__SUPPLIED INFORMATION__
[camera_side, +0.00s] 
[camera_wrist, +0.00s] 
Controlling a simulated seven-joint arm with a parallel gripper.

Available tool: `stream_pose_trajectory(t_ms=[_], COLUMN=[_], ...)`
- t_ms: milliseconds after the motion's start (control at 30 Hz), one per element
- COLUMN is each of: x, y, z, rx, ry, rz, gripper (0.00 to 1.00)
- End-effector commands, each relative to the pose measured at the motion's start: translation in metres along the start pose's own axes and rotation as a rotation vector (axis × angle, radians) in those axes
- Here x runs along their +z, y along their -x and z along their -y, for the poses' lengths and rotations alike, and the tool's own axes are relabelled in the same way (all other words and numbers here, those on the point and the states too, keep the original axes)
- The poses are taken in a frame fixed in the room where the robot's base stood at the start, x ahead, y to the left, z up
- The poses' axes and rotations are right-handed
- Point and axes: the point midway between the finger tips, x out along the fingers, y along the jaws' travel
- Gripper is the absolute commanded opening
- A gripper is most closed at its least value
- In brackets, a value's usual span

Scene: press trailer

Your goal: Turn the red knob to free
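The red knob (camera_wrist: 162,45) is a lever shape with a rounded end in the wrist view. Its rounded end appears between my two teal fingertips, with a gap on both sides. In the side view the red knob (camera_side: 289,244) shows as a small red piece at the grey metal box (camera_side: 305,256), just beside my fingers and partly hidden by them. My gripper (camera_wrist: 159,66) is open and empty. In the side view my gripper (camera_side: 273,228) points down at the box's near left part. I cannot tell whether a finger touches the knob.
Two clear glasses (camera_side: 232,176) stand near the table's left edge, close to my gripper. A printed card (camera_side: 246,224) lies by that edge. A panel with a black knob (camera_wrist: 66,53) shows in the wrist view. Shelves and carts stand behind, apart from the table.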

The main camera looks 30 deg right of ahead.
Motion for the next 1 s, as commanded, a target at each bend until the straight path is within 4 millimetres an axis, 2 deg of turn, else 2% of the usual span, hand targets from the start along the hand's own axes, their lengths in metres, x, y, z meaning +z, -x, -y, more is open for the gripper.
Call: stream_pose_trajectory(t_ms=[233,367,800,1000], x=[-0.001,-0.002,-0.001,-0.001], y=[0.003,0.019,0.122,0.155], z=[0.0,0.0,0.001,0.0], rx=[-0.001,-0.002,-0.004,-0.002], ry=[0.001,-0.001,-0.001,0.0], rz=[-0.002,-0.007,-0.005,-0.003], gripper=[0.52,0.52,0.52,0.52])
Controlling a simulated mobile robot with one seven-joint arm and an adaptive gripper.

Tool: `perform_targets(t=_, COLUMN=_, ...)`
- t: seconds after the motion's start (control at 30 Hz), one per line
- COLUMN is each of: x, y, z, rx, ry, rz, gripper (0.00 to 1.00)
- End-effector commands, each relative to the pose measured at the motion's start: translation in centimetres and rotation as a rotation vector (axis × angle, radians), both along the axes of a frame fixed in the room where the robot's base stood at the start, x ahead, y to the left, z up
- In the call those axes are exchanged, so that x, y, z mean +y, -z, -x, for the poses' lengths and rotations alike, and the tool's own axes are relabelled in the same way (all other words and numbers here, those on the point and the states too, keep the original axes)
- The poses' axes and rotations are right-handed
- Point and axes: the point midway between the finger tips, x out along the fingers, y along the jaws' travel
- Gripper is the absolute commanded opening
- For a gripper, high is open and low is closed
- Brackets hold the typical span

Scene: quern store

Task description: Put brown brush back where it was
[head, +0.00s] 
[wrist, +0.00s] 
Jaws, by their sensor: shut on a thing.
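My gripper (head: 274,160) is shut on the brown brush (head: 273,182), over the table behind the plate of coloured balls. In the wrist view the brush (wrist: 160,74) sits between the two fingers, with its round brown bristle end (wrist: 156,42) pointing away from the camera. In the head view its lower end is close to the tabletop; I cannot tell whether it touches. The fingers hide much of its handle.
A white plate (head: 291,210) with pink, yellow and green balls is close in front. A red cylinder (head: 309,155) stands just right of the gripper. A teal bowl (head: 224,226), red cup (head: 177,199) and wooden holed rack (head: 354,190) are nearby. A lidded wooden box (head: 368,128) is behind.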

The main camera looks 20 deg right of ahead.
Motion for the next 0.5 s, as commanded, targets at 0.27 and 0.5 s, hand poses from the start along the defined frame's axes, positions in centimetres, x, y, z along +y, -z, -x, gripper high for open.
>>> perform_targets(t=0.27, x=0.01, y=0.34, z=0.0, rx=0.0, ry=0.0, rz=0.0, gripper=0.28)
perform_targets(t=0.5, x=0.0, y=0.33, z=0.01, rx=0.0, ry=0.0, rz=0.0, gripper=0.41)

__GIVEN EXERCISE__
Copy out every line where the word "value" occurs.

__SOLUTION__
- A gripper is most closed at its least value
- In brackets, a value's usual span

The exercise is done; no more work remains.